Rows about robot tasks
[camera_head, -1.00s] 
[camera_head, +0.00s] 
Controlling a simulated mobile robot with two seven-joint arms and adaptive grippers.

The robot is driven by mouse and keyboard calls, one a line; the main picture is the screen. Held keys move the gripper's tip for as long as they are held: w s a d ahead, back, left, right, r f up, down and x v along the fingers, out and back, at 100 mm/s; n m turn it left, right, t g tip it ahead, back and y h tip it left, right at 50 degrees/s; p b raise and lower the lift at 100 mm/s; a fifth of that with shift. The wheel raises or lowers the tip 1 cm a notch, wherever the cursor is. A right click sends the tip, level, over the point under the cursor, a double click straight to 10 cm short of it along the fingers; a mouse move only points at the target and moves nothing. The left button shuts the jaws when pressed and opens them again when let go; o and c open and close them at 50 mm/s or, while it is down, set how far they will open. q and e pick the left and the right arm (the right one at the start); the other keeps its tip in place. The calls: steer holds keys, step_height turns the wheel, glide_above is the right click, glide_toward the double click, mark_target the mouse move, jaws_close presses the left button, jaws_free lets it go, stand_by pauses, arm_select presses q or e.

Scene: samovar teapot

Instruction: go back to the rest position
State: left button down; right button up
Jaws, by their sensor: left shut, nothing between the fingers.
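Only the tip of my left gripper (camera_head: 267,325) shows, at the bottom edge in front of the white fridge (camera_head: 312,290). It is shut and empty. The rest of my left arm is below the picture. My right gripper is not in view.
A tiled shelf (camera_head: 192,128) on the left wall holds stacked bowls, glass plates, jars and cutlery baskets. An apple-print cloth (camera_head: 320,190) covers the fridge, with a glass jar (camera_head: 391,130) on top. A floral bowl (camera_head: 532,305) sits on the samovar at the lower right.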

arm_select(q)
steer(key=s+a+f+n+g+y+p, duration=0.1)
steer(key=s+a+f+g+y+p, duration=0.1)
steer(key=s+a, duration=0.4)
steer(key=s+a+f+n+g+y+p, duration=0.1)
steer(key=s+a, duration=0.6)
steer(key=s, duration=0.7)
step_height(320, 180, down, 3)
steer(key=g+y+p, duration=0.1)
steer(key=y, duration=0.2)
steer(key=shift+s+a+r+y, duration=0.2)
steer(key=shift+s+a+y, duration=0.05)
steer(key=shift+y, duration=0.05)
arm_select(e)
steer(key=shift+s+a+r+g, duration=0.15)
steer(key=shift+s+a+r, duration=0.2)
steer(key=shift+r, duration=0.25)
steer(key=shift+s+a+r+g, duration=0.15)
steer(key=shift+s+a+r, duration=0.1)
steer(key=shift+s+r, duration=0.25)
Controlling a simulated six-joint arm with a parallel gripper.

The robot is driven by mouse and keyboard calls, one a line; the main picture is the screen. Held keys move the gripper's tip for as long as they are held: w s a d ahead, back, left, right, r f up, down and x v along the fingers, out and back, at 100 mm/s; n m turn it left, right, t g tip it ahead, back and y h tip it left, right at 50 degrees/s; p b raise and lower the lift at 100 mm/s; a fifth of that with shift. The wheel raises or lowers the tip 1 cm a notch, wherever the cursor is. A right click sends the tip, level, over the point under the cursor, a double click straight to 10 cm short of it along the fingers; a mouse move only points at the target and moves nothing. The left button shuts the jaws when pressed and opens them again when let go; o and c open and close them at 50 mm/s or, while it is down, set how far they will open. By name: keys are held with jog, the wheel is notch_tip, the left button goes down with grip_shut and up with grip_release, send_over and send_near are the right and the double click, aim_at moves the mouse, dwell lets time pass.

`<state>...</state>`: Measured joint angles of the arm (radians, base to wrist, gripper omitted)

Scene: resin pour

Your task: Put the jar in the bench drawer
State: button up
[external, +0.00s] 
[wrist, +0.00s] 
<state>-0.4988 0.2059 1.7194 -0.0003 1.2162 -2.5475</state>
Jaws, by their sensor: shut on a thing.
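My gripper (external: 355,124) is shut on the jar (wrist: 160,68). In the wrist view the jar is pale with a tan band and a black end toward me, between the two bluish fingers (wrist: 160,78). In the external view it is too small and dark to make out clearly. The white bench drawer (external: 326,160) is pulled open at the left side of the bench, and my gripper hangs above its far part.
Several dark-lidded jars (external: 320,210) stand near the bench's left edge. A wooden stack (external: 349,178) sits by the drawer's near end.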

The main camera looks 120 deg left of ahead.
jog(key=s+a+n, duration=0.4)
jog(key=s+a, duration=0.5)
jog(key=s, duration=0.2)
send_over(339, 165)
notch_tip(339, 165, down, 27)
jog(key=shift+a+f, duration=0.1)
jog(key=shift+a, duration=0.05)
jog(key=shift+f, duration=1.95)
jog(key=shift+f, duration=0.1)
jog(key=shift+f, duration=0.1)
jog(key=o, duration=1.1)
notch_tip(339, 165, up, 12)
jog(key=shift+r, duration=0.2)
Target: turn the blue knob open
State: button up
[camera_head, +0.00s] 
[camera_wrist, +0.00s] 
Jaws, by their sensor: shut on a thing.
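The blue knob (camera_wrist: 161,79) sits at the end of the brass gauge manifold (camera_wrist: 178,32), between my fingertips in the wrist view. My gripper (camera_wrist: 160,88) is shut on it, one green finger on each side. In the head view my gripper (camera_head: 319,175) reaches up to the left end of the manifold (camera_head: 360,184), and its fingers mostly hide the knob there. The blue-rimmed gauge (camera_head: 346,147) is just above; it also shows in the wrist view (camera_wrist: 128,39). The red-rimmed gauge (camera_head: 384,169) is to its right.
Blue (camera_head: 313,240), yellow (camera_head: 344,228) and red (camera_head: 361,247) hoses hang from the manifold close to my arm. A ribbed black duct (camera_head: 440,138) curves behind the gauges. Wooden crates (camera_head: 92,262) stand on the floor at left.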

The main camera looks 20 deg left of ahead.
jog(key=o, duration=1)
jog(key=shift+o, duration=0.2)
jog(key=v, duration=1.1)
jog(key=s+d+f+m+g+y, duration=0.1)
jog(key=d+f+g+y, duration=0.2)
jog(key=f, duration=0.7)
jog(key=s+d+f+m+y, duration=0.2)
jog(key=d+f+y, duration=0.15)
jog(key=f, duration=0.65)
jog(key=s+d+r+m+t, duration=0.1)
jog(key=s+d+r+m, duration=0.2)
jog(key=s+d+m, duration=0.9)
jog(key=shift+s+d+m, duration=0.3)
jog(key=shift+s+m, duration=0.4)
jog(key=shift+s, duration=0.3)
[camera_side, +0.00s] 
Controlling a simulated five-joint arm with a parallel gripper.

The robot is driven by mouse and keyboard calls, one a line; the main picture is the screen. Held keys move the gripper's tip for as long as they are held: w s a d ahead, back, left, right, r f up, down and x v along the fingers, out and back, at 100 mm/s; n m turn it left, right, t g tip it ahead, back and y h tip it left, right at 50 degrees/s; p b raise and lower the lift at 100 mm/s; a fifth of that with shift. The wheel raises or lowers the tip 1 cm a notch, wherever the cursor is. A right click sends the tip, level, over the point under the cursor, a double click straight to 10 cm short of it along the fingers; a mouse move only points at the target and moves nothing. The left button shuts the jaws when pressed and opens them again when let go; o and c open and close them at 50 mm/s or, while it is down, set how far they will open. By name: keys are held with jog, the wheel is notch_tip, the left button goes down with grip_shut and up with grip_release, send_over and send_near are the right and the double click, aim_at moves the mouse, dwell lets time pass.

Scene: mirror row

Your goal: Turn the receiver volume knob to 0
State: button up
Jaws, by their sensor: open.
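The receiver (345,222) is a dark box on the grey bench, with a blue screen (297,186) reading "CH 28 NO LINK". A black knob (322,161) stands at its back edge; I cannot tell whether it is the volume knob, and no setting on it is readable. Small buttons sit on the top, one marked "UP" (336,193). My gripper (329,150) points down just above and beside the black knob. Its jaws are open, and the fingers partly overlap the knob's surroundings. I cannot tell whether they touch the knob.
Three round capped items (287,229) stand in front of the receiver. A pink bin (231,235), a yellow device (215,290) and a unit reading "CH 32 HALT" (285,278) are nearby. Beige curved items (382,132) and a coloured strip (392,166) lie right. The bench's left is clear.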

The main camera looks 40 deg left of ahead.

* Task *
Word for word, quote the lines of the material from the first line through the line with "Controlling a simulated mobile", both ends included.

* Response to the task *
[camera_head, -1.00s] 
[camera_head, +0.00s] 
Controlling a simulated mobile robot with two seven-joint arms and adaptive grippers.

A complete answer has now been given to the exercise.